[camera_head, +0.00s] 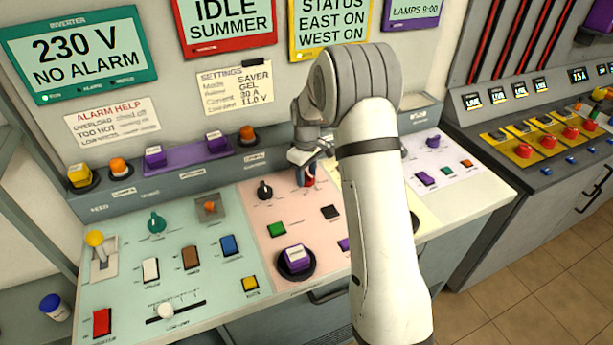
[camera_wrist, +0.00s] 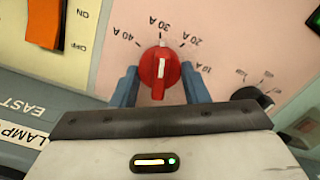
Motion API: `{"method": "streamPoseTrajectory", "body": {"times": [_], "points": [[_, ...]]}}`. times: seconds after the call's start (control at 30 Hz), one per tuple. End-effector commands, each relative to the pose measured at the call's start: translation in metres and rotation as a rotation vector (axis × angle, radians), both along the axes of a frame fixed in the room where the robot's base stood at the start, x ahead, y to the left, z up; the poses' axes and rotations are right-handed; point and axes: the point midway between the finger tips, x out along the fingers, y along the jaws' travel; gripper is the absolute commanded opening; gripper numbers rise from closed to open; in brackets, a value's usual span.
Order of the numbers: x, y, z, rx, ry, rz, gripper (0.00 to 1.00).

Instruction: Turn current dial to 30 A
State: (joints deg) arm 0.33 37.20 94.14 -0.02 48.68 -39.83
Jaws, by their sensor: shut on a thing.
__________
▶ BRIEF
Omit the pictures and give the material again, exactly and in full.

▶ OUTPUT FOR THIS EXERCISE
[camera_head, +0.00s] 
[camera_wrist, +0.00s] 
Motion API: `{"method": "streamPoseTrajectory", "body": {"times": [_], "points": [[_, ...]]}}`. times: seconds after the call's start (control at 30 Hz), one per tuple. End-effector commands, each relative to the pose measured at the call's start: translation in metres and rotation as a rotation vector (axis × angle, radians), both along the axes of a frame fixed in the room where the robot's base stood at the start, x ahead, y to the left, z up; the poses' axes and rotations are right-handed; point and axes: the point midway between the finger tips, x out along the fingers, y along the jaws' travel; gripper is the absolute commanded opening; gripper numbers rise from closed to open; in brackets, a value's usual span.
Order of the numbers: x, y, z, rx, ry, rz, gripper (0.00 to 1.00).

Instruction: Turn current dial to 30 A
State: (joints deg) arm 0.33 37.20 94.14 -0.02 48.68 -39.83
Jaws, by their sensor: shut on a thing.

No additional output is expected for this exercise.